Classic Look, Modern Performance
This vehicle has a variety of modern amenities. It has a fuel-injected Blue Print 302 V8 crate engine and a 4R70W 4-speed transmission. Additionally, it has a Borgeson Power Steering system and 2 wheel power disc brakes. Finally, the Woody is also given a 3.5-inch lift and is sporting 31” BFGoodrich tires.
All in all, it’s given some modern upgrades, but nothing way over the top. While the appearance of this classic Bronco conversion is important, it doesn’t sacrifice any of its functionality. These upgrades allow this Bronco to traverse plenty of difficult trails.
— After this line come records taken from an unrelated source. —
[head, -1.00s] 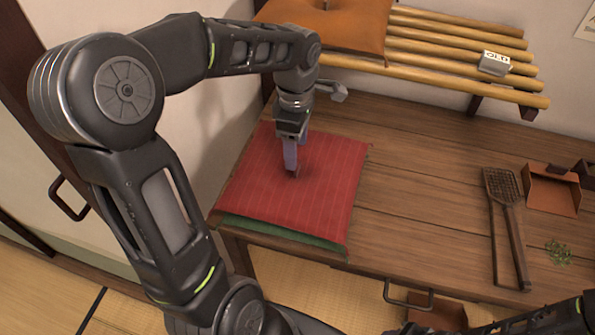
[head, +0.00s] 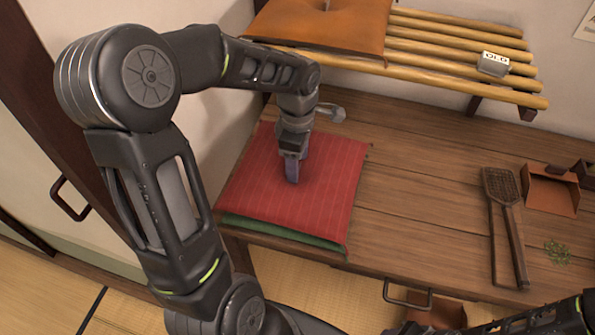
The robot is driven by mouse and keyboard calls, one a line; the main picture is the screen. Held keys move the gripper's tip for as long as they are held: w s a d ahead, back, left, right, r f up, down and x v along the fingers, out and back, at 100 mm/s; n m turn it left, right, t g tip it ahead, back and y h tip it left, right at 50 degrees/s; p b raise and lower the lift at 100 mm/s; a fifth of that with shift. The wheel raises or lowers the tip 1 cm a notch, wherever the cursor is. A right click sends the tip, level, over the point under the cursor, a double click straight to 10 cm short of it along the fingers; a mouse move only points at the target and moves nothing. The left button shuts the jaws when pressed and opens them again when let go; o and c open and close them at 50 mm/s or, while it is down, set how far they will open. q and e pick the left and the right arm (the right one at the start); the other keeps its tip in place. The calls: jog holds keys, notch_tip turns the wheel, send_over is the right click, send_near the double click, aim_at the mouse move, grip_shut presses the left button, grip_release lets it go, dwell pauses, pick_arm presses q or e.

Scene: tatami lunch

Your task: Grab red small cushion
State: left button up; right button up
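The red cushion (head: 255,197) lies flat at the left end of the wooden table, with fine pale stripes. It rests on a green cushion (head: 285,233), of which only the front edge shows. My left gripper (head: 292,182) points down onto the middle of the red cushion, its fingertips at or just above the cloth. The fingers overlap in this view, so I cannot tell whether they are open or shut, or whether they hold any cloth. At the bottom right only a piece of my right arm shows; its gripper is out of view.
Above the table's back, a slatted shelf (head: 455,63) holds an orange cushion (head: 330,28) and a small grey counter (head: 493,64). A wooden-handled grater (head: 508,225), a dustpan (head: 550,190) and green bits (head: 557,252) lie at right. The table's middle (head: 425,190) is clear.

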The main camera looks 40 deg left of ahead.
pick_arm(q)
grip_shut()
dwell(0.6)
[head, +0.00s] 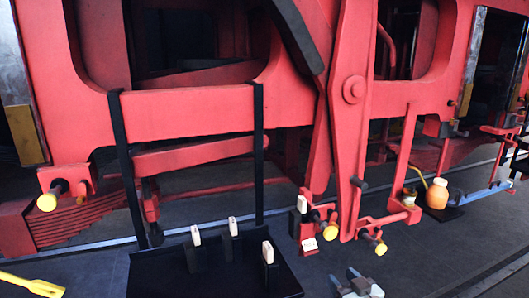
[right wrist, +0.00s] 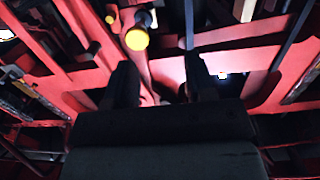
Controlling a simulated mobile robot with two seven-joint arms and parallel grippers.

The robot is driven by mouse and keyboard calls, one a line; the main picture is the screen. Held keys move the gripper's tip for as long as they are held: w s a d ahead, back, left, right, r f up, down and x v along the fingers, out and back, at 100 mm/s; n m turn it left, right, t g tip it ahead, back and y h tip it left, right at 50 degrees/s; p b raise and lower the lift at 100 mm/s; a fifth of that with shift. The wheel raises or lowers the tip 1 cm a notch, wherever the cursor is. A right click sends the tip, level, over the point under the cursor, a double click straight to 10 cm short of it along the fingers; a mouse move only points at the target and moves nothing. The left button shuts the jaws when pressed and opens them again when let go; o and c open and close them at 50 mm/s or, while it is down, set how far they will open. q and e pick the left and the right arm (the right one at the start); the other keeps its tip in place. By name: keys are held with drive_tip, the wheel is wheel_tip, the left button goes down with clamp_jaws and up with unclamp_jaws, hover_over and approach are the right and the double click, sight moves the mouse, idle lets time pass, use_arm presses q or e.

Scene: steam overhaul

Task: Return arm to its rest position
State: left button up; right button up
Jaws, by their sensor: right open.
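My right gripper (head: 356,281) shows at the bottom edge of the head view, right of the middle, in front of the red locomotive frame (head: 190,110). Only its front part is in the picture. In the right wrist view its two dark fingers (right wrist: 163,78) stand apart with nothing held between them. Red framework lies beyond the fingers, and a yellow-ended pin (right wrist: 137,38) shows above them. My left gripper is not in view.
A black tray (head: 160,280) holds several dark blocks with cream tops. Yellow-ended pins (head: 47,201) stick out from the frame. An orange pot (head: 437,194) stands at right. A yellow tool (head: 32,284) lies at lower left. The dark floor at lower right is clear.

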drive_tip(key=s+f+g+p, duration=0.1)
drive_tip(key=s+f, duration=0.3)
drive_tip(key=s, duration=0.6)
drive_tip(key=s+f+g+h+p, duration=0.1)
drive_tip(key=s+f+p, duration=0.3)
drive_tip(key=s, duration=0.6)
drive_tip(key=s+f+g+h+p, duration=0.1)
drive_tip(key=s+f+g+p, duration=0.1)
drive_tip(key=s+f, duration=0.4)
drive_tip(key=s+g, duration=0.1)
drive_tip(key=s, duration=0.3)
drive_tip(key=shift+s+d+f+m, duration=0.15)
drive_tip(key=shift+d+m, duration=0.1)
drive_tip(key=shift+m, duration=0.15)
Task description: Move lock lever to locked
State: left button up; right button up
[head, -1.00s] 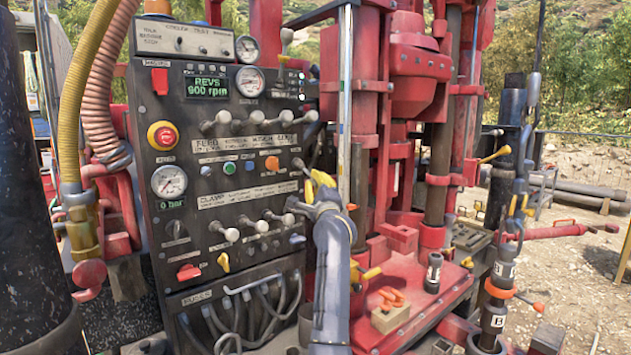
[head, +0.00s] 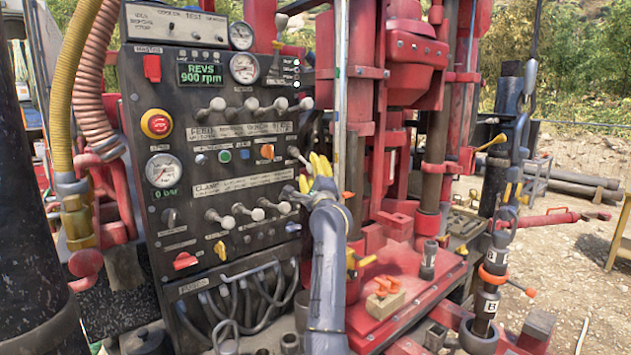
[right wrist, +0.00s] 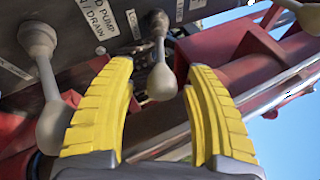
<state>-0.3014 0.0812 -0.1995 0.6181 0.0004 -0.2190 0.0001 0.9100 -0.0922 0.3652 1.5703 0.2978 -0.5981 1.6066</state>
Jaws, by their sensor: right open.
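The control panel (head: 215,150) carries several levers with pale knobs. My right gripper (head: 320,166) is at the panel's right edge, its yellow fingers pointing up beside a short lever (head: 295,153). In the right wrist view my right gripper (right wrist: 162,105) is open and empty. A pale-knobbed lever (right wrist: 161,78) hangs between and beyond its fingertips, apparently untouched. The label beside it is partly hidden, so I cannot tell for certain that it is the lock lever. My left gripper is not in view.
A lower row of levers (head: 245,211) is left of my right gripper. Another large knob (right wrist: 54,125) is close to the left finger in the right wrist view. The red rig mast (head: 400,130) stands to the right. Hoses (head: 88,95) run along the left.

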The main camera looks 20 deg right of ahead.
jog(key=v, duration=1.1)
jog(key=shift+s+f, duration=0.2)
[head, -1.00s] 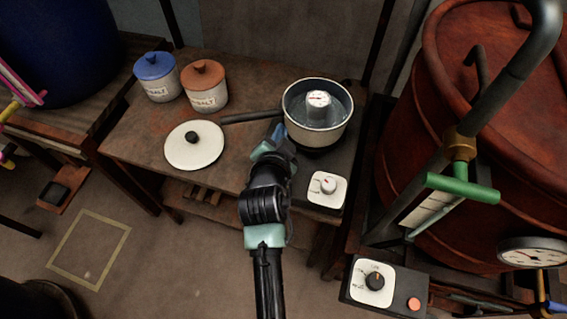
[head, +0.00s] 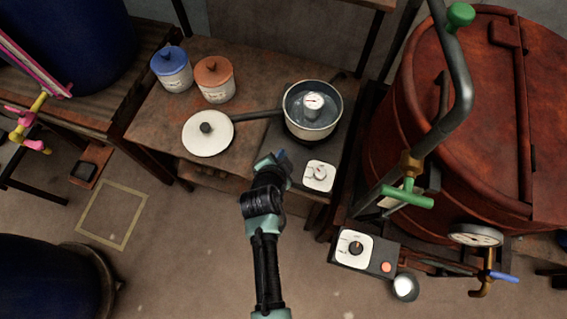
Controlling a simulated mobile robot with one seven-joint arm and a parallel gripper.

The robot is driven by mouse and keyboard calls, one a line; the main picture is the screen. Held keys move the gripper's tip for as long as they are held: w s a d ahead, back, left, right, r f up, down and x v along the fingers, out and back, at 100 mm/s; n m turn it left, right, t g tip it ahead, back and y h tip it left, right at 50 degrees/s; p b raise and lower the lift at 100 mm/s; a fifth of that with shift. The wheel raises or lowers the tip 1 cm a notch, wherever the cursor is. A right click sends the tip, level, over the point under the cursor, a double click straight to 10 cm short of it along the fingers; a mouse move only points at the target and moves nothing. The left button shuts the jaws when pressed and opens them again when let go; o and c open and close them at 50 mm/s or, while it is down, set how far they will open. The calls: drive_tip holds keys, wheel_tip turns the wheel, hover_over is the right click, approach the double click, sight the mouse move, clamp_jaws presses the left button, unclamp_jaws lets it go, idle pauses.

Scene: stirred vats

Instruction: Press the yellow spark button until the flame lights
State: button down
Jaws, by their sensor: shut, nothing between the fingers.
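I do not see a yellow spark button or a flame in the head view. The dark stove (head: 346,146) at the table's right end carries a white dial plate with a knob (head: 319,174) on its front. A pan of water (head: 326,130) with a round gauge in it sits on the stove and hides the burner. My gripper (head: 284,156) is just left of the dial plate, at the table's front edge. It is shut and empty; its fingertips are small and partly hidden by my wrist.
A white lid (head: 207,134), a blue-lidded jar (head: 172,70) and an orange-lidded jar (head: 214,80) stand on the table (head: 150,115). A big red vat (head: 470,140) with pipes is at right. A control box (head: 362,254) stands low before it. Floor at left centre is open.

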This Bronco is also modernized on the inside. It’s given an AC system (which is important), a Kicker Audio sound system, and leather and tweed upholstered seats. Despite these interior upgrades, however, the outside boasts arguably the most important part of this entire conversion: The wood.
A Style You Can't Knock
The Woody really does live up to its name. With the exception of the hood and small cutouts around the fenders and brake lights, this Bronco’s body is completely covered in wood. The wood used on this conversion is what’s called marine grade wood. Given that the outside of this Bronco will have to deal with the elements, wood that can withstand the open ocean is a perfect choice.
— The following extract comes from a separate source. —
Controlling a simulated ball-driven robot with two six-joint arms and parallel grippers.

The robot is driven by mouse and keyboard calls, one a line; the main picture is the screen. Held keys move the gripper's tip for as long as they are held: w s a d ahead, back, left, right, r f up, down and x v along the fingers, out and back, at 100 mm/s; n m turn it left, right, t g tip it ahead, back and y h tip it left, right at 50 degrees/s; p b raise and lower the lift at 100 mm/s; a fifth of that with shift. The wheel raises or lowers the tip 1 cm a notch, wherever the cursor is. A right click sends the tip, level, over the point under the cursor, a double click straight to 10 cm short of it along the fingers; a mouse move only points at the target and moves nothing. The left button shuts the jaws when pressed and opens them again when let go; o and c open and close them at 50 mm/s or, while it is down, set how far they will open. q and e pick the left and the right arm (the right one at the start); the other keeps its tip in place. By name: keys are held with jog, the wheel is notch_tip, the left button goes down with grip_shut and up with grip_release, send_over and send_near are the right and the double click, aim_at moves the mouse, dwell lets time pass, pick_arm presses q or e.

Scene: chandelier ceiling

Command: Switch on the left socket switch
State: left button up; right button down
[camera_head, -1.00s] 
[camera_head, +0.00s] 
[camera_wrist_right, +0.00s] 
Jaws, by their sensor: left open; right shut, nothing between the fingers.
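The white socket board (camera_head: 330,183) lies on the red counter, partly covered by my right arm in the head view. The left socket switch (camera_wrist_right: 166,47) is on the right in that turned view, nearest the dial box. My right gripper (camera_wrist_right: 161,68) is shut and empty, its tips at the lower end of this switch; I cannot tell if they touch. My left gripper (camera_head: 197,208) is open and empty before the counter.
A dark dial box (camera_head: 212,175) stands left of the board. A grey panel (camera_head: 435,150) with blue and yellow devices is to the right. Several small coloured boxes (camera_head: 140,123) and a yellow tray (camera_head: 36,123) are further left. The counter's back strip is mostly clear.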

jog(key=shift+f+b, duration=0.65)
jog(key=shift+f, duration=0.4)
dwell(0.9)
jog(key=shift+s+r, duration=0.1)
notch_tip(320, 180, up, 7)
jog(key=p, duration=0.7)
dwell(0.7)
Plenty of woodies that you will see on the roads today will have fake wood paneling in lieu of actual wood. That’s a big part of the charm of this custom Bronco woody: Termites actually want to eat it.
While the wood is certainly striking on the exterior, it is quite handsome on the interior as well. With the leather seats, the wood-clad interior makes the inside of this classic Bronco look like a rustic cabin, or possibly a vintage yacht.
Unfortunately, these wooden panels will complicate this Bronco’s ability to go doorless. While Classic Ford Broncos doesn’t explicitly state the status of the doors and whether or not they are removable, they are ostensibly much heavier than the standard doors on the classic Broncos.
Another issue for prospective buyers is that this particular conversion has already been sold. Classic Ford Broncos only makes a limited amount of restored Broncos every year, and the Woody, in particular, appears to have been a one-off project.
Even though this specific style of classic Bronco isn’t necessarily that accessible, it’s still great to know that modern woodies are still being made in some form. If anything, it’s an inspiring project, as it really does look like it was made for the Bronco in the first place.
If you are considering doing a Bronco restoration, why not rewrite history and make a custom woody of your own? Just be sure to strap period-correct surfboards on the roof. A woody wouldn’t look right with a small fiberglass board hanging off the side. The right board for a Bronco Woody would be a wooden longboard that is nearly the length of an old-growth sequoia, ready to ride waves all the way from San Diego to the tip of the Baja Peninsula.